Hulk Times A Hundred Equals HOLOCAUST!

Avengers Annual #13

Avengers Annual #13 cover

Written by Roger Stern
Illustrated by Steve Ditko & John Byrne
Edited by Joe Rosen
Colored by K. Feduniewicz
Edited by Mark Gruenwald

Ah, 1984 — a good year for comics. Here's a little-seen treat featuring work from some of that era's best mainstream creators — Avengers Annual #18.

The plot of the story is pretty simple — villains keep invading Bruce Banner's abandoned base at Northwind Observatory1, so the government sends out a team of scientists to catalogue Banner's inventions and a team of Avengers to protect them. Unfortunately, the scientists themselves attract the attention of yet one more supervillain — Arnim Zola, who wants to capture them and pick their brains clean. And with an army of unstable Hulk clones at his command, Zola he might just be able to hold the Avengers at bay. It's a simply-told, continuity-heavy but still fun superhero story, and it's an enjoyable read but nothing memorable.

The real treat is the art team of Steve Ditko and John Byrne. A weird combo, isn't it?2 The art is credited to the two of them without specifying who did what, but it's pretty obvious that Byrne is inking over Ditko's pencils here — the surface polish is pure Byrne but the storytelling, figure construction and underdrawing is unmistakeably Ditko. They actually make a pretty good team — Byrne softens and modernizes Ditko's rough edges without smoothing them down too far he way that, say, Romeo Tanghal does. Here's a nice sequence from the book where Captain Marvel sticks it to Zola...
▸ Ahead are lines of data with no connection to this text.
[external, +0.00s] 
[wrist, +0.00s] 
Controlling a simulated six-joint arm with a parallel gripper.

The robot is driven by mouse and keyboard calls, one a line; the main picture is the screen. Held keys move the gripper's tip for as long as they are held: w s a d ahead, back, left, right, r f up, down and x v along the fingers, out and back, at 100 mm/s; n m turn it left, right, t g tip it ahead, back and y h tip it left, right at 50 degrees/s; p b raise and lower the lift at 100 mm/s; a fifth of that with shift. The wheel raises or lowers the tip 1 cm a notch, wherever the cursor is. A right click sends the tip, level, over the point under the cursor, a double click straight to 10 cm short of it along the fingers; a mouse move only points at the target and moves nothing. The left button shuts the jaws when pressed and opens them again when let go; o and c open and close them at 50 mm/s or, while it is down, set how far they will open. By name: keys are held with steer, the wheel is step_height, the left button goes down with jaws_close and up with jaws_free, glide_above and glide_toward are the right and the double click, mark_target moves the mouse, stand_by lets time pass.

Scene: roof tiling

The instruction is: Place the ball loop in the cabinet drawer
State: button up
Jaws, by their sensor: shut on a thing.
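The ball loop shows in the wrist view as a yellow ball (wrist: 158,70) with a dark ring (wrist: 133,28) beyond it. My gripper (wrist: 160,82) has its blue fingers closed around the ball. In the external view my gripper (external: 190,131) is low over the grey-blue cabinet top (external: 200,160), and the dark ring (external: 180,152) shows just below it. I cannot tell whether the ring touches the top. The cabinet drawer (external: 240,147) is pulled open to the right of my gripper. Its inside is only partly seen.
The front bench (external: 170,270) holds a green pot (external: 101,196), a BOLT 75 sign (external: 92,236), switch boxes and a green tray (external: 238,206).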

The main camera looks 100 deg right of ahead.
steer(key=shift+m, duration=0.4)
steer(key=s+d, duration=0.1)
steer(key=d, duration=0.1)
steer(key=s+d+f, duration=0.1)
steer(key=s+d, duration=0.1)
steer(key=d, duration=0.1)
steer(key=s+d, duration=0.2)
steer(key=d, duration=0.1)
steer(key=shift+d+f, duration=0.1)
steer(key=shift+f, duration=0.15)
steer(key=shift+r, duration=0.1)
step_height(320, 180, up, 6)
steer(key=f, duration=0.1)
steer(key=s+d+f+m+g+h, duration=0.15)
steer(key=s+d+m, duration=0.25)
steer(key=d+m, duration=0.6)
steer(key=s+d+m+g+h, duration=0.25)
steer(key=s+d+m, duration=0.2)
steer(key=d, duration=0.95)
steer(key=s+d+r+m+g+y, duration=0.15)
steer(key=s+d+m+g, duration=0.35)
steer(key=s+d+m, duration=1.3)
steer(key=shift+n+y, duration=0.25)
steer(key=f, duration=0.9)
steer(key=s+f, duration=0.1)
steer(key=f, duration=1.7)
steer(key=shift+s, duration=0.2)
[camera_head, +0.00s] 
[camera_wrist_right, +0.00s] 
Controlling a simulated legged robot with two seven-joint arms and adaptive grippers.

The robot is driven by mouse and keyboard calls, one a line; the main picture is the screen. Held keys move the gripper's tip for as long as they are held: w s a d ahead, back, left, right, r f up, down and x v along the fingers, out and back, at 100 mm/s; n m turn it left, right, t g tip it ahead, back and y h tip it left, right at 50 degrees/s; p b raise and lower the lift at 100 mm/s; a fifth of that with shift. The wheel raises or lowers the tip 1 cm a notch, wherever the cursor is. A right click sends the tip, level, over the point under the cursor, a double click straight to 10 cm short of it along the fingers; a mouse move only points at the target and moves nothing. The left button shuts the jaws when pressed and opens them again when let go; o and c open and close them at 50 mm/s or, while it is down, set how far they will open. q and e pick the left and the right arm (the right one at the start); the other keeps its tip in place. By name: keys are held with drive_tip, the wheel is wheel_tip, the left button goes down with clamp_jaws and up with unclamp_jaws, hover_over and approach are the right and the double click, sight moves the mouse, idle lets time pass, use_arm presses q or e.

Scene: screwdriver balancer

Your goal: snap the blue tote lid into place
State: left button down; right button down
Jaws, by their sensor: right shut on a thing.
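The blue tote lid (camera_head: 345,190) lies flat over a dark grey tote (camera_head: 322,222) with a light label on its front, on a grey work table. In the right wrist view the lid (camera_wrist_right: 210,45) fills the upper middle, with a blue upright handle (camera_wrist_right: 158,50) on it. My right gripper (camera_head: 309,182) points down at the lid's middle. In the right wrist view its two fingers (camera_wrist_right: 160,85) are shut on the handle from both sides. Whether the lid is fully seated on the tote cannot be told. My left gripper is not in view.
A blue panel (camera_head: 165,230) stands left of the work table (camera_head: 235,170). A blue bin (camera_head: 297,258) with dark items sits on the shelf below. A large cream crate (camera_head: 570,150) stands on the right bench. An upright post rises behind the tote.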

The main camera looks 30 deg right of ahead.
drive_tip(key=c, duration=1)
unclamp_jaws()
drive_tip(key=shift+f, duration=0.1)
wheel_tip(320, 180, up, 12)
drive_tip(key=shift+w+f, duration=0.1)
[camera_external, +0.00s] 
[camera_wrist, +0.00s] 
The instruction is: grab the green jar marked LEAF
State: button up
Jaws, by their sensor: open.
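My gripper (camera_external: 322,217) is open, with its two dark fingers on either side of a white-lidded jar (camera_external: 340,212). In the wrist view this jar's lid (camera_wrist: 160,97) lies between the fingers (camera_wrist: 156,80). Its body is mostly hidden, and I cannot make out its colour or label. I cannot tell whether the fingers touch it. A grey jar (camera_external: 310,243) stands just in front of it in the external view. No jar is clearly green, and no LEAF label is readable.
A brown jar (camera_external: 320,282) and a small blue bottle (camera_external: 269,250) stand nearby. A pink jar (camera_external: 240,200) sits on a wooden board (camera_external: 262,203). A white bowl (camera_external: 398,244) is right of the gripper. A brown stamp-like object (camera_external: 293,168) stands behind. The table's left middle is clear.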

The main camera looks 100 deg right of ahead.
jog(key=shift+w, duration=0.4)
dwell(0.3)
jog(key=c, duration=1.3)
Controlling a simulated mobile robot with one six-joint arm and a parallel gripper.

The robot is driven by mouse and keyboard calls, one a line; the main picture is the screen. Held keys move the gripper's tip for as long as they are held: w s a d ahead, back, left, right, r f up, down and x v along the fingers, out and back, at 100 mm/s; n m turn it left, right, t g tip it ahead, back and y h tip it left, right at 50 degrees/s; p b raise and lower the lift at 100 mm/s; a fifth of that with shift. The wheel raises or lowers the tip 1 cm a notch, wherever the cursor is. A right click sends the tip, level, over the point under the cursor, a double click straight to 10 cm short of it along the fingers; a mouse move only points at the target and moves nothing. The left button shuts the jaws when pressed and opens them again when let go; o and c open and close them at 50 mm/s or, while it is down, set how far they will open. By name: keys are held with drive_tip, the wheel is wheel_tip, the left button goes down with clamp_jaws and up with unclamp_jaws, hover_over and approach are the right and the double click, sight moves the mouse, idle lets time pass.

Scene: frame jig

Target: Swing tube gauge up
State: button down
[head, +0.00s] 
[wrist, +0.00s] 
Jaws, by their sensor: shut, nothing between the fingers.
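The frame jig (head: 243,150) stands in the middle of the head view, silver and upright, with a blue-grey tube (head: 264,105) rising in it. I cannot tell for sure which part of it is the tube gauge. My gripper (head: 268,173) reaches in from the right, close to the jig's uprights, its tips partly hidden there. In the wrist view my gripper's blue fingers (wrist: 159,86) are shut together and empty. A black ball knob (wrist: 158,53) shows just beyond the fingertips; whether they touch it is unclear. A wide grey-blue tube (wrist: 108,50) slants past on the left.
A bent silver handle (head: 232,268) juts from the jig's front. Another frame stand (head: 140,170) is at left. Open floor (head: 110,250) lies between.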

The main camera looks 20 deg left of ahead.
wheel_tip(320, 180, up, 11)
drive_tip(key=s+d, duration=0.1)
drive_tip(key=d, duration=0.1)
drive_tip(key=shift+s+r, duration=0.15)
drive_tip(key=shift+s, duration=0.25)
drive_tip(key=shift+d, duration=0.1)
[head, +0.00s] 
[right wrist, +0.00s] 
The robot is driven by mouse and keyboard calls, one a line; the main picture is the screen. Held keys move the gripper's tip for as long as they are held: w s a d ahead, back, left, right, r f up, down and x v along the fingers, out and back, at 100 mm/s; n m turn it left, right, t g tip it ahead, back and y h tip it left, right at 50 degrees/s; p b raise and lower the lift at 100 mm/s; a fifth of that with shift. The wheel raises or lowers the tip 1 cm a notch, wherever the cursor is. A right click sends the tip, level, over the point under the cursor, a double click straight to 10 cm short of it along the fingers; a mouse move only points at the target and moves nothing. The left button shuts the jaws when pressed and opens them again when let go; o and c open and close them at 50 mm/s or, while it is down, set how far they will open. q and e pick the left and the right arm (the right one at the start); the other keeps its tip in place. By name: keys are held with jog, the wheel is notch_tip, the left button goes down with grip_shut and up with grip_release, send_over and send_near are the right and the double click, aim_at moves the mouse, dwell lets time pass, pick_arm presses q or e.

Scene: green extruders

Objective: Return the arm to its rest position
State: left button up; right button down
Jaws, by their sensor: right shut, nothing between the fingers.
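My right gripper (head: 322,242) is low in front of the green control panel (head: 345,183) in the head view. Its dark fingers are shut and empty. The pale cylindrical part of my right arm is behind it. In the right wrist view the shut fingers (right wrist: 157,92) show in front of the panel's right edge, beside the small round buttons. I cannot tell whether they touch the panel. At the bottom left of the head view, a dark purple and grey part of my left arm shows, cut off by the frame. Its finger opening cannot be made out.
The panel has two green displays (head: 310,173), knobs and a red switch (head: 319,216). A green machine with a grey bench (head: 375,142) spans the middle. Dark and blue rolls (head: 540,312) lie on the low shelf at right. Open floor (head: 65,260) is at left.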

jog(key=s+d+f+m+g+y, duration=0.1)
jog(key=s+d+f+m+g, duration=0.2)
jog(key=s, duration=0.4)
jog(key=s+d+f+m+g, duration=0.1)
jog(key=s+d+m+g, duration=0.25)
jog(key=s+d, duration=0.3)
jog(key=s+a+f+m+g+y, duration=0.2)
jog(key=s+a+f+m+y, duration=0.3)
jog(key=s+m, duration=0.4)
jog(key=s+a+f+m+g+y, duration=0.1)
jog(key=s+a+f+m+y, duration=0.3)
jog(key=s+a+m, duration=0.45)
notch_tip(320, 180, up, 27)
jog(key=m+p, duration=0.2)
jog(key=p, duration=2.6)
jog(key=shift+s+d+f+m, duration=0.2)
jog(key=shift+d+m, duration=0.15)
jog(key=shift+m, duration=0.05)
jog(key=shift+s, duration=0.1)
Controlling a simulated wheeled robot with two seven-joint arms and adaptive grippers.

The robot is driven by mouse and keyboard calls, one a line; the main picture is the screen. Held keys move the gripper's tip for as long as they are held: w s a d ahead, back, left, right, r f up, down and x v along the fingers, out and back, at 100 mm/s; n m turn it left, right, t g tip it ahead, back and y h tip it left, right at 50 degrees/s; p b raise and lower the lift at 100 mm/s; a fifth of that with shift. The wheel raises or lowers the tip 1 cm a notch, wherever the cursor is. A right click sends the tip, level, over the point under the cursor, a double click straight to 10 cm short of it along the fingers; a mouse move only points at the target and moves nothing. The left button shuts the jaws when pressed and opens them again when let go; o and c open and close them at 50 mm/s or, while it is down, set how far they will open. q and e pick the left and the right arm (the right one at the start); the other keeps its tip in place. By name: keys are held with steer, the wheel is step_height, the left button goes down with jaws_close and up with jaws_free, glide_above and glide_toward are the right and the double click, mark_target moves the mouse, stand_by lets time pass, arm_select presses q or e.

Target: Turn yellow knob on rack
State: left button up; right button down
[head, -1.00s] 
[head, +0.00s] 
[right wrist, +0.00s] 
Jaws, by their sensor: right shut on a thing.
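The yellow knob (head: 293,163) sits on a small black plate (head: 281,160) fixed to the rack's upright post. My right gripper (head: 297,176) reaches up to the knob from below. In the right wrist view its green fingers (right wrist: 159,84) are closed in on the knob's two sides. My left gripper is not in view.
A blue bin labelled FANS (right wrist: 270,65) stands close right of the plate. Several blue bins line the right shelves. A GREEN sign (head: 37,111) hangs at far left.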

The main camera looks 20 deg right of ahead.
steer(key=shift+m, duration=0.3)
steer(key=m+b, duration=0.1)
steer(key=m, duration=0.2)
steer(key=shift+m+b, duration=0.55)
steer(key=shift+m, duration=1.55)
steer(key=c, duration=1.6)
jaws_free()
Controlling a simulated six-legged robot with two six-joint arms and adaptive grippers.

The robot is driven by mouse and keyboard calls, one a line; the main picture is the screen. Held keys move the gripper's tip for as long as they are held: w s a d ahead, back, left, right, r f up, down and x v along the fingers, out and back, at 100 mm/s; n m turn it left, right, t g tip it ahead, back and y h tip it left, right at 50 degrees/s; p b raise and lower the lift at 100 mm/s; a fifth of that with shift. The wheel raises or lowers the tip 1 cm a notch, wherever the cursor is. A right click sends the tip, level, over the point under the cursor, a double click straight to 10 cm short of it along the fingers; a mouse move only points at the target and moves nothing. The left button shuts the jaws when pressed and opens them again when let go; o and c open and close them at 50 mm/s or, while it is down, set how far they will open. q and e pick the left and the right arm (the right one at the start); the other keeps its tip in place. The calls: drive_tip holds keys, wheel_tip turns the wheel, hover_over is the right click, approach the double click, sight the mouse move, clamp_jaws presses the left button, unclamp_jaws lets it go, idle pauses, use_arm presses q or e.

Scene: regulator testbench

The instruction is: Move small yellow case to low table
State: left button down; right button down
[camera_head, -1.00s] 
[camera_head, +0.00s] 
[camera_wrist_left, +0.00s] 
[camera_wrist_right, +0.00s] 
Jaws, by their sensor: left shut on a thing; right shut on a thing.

Avengers Annual #13, p. 32

Avengers Annual #13, p. 32

That's some nice, super-clear storytelling. The diagonal tilt of Reed Richards and Hank Pym lead into Zola's amorphous body in the second panel, and his globby arms lead down to the third panel, where the downward thrust of Captain Marvel's hands propel you into the scene-stealing explosion in the final panel. Zola's massive magenta bulk also leads you through all four panels, as that solid, otherworldly color instantly attracts your attention until it's blown all over the place in that final panel.

And what a final panel that is, eh? Byrne's added shadowing and line weight make Ditko's explosion feel fully three-dimensional3. A pity this isn't a 3-D comic, because that would have been spectacular.

A good issue to have for the Ditko completist, just for the sheer novelty of his collaboration with another comics superstar.

  1. This story takes place in the period after Hulk #300, when the near-mindless and extremely savage Hulk was banished to another dimension by Dr. Strange.
  2. Admittedly, it's not as weird as Avengers Annual #14's art team of John Byrne and Kyle Baker, but that's a story for another day.
  3. Though, truth be told, that flat sound effect does undercut the effect slightly.